A posição sobre os dividendos da Petrobras parece ter esse viés populista, que pode levar tudo de trambolhão. Dizer que a estatal deveria pensar antes no povo do que nos acionistas é o tipo de frase que define bem o que pensa do capitalismo nosso presidente, capaz de afirmar que tem o compromisso de reduzir o preço da gasolina e do diesel para o consumidor, mesmo à custa do prejuízo da Petrobras. Lula não vê motivos para manter o preço alinhado ao mercado internacional, embora seja esse o mercado que a estatal disputa, tendo até acionistas estrangeiros.
A preocupação de Lula com os pobres, que lhe
fogem pelos dedos em direção à direita religiosa, é saudável, mas ele não
consegue entender que o mercado, em vez de ser uma fera faminta que cobra tudo
a seu favor, é um marcador da democracia, essencialmente um instrumento da
democracia, como transmissor de informações e expressão da opinião pública.
A queda no valor das ações da Petrobras
depois da decisão de não distribuir a integralidade dos dividendos aos
acionistas, mesmo que esse dinheiro não possa ser usado para investimentos da
estatal devido à Lei das Estatais, é a resposta da opinião pública, pois
transparência é tudo quando se trata do funcionamento do mercado. Suspeita-se,
portanto, que essa interferência do presidente Lula em questão interna da
empresa, que tem ações em Bolsa aqui e no exterior, seja uma mensagem de que o
governo continuará tentando ditar a direção não apenas da Petrobras, onde é
majoritário, mas até mesmo em estatais já privatizadas, como a Vale.
A mensagem sub-reptícia é que o governo
pretende fazer política pública à custa das grandes empresas nacionais, o que
já deu em grande escândalo de corrupção. Foi assim também que a Venezuela de
Chávez e Maduro quebrou a PDVSA, num país que tem imensa reserva de petróleo e
manipulou os preços para distribuir gasolina e diesel baratos para a população.
O Lula deste terceiro mandato difere do Lula
do primeiro justamente por essa postura imediatista de busca de resultados, sem
pensamento de longo prazo. Apostar no petróleo como futuro, diante da urgência
de combustíveis alternativos, é jogar no passado.
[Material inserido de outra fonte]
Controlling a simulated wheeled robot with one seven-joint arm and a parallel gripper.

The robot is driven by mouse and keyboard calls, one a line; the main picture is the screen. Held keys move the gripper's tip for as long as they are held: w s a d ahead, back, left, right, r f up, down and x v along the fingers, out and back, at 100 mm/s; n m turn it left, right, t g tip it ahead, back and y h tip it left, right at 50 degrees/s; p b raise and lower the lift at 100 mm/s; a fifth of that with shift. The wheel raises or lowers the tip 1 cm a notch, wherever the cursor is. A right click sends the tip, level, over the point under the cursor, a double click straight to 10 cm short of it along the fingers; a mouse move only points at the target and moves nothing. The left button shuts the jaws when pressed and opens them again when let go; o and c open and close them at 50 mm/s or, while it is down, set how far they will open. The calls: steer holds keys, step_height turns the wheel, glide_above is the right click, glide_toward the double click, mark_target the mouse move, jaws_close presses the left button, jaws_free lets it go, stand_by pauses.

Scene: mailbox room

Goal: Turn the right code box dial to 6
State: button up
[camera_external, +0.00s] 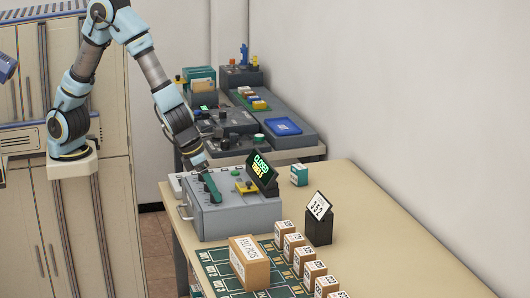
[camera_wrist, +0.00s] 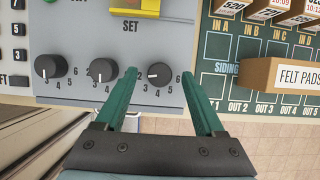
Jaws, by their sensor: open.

É verdade que o momento do governo não é bom,
pois o cerco do Congresso se fecha. O presidente do Senado, Rodrigo Pacheco,
deu um recado ao presidente ao dizer que ele deveria ser mais cuidadoso ao
tratar de empresas em que é acionista, “compreender seus limites” dentro de um
entendimento ético e moral da situação. O movimento para o fim da reeleição, em
discussão na Câmara, tem, entre vários outros objetivos, o de esvaziar o poder
do Executivo, que, sem ela, perde muita força, mesmo com um mandato estendido
para cinco anos.
No último ano, não podendo se recandidatar, o
governante perde a força e vira um pato manco, como se diz na gíria política.
Com oito anos de mandato, ele tem mais tempo para preparar a sucessão. Não é à
toa que Lula já se posicionou contrariamente à proposta, mesmo que ela não o
atinja diretamente, pois só poderia entrar em vigor na eleição de 2030. O
problema é que a reeleição no Brasil foi muito distorcida desde seu primeiro
momento.
Se tivesse sido aprovada para a sucessão do
então presidente Fernando Henrique Cardoso, teria começado sem o vício de ter
sido feita para beneficiá-lo. Na verdade, o receio era que o Plano Real fosse
boicotado em caso de derrota de Fernando Henrique. A manutenção do plano foi um
ganho para o país, e talvez isso tenha justificado a reeleição. Mas, a partir
daí, passou a ser um trunfo para o incumbente. O governante é eleito já
pensando na reeleição, e fica fazendo benesses para garanti-la.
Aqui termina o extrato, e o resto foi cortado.